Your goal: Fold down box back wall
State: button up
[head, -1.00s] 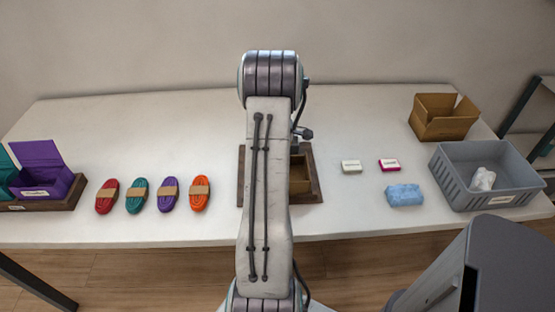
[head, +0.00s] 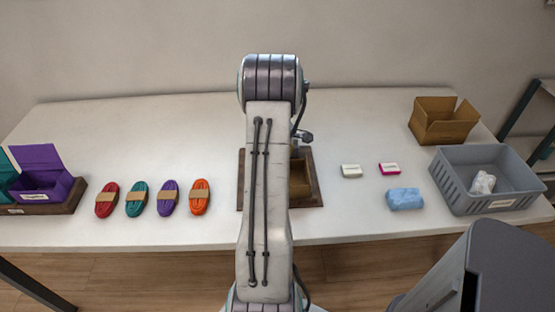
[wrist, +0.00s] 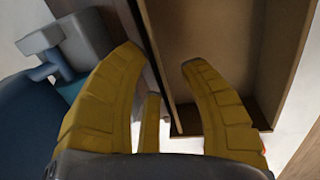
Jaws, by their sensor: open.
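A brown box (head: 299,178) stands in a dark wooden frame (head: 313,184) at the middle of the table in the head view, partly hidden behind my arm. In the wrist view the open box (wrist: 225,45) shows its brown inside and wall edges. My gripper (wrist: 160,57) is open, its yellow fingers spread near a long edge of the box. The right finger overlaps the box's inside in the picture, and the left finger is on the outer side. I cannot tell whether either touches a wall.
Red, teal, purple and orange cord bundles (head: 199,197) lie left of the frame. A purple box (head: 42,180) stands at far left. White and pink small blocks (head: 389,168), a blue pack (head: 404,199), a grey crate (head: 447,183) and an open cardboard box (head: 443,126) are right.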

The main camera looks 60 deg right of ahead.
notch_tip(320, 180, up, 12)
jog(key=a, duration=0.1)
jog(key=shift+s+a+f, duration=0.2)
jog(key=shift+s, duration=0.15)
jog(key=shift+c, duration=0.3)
--
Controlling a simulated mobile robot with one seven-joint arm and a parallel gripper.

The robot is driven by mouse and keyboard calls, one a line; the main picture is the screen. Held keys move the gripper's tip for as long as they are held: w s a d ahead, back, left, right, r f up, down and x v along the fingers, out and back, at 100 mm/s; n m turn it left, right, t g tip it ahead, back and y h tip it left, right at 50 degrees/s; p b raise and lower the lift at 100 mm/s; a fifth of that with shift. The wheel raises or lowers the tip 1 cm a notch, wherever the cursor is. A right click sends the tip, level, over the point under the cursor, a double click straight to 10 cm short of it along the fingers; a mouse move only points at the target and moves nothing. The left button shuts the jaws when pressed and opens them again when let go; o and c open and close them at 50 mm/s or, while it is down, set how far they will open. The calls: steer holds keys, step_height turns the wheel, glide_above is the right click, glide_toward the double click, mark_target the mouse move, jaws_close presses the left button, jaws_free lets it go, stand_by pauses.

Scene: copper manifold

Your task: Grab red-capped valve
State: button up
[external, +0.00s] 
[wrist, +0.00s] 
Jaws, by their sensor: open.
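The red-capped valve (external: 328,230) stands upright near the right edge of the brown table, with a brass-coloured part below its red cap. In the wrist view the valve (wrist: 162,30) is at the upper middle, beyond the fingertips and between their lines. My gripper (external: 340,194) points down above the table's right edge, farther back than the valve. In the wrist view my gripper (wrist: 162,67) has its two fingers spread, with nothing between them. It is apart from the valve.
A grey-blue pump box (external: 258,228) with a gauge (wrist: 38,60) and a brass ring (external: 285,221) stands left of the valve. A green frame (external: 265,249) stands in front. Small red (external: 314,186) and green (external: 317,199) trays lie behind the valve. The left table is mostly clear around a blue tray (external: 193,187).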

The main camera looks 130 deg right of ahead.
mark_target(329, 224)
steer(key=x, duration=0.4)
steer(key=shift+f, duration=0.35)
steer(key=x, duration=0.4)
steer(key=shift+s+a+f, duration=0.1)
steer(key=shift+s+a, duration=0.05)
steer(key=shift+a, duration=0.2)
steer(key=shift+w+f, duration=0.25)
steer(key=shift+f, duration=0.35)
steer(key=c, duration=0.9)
...
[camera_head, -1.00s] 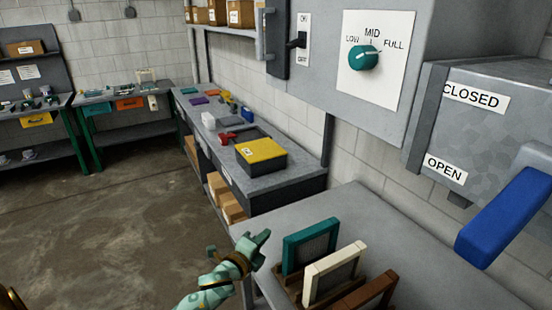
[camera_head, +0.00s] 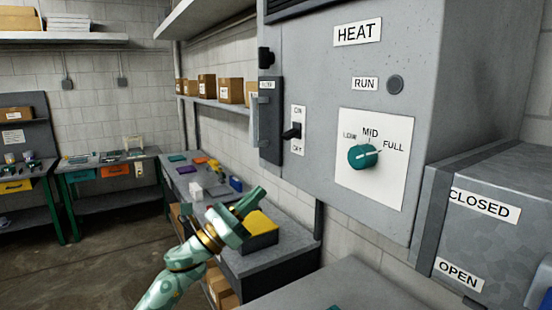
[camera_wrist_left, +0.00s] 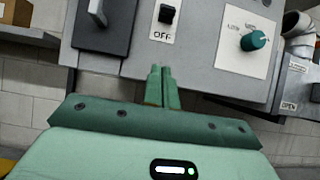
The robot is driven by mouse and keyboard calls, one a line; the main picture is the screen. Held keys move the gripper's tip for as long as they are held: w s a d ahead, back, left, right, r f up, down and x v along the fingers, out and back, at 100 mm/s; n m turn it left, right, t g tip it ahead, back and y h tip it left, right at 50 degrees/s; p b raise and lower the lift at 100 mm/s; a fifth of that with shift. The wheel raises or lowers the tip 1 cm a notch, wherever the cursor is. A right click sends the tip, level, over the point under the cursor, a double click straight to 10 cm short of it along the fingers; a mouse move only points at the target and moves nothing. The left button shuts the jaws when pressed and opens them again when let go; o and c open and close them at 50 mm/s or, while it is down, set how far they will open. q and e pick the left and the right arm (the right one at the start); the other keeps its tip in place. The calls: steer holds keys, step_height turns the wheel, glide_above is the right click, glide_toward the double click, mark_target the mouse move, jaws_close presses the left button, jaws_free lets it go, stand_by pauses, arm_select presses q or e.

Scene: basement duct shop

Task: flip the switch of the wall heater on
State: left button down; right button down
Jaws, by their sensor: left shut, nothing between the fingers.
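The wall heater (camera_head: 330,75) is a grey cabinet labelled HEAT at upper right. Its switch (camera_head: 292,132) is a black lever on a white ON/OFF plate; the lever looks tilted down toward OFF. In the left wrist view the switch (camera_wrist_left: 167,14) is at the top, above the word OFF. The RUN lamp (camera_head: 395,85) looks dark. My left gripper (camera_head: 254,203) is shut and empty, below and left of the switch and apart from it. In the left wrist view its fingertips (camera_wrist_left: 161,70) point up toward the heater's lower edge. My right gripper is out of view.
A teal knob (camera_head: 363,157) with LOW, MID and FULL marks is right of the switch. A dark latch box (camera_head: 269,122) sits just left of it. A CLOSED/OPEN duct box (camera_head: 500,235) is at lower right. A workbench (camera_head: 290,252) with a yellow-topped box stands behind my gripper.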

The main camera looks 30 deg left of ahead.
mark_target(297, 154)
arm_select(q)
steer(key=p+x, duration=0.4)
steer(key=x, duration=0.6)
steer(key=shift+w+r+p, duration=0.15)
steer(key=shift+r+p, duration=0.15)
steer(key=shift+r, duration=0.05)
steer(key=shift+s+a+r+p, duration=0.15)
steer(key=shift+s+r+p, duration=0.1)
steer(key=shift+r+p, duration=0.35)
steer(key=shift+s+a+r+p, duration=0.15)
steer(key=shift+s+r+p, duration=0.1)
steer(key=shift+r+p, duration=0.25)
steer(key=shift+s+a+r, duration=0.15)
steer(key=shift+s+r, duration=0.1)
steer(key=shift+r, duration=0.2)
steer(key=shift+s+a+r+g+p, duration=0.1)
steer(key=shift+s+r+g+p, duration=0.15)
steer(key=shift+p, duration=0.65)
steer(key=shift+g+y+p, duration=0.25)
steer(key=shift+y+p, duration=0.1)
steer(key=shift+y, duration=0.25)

WORK TO COMPLETE: Copy out each line in the listing that has the word "Scene".

RESULT BELOW:
Scene: copper manifold
Scene: basement duct shop

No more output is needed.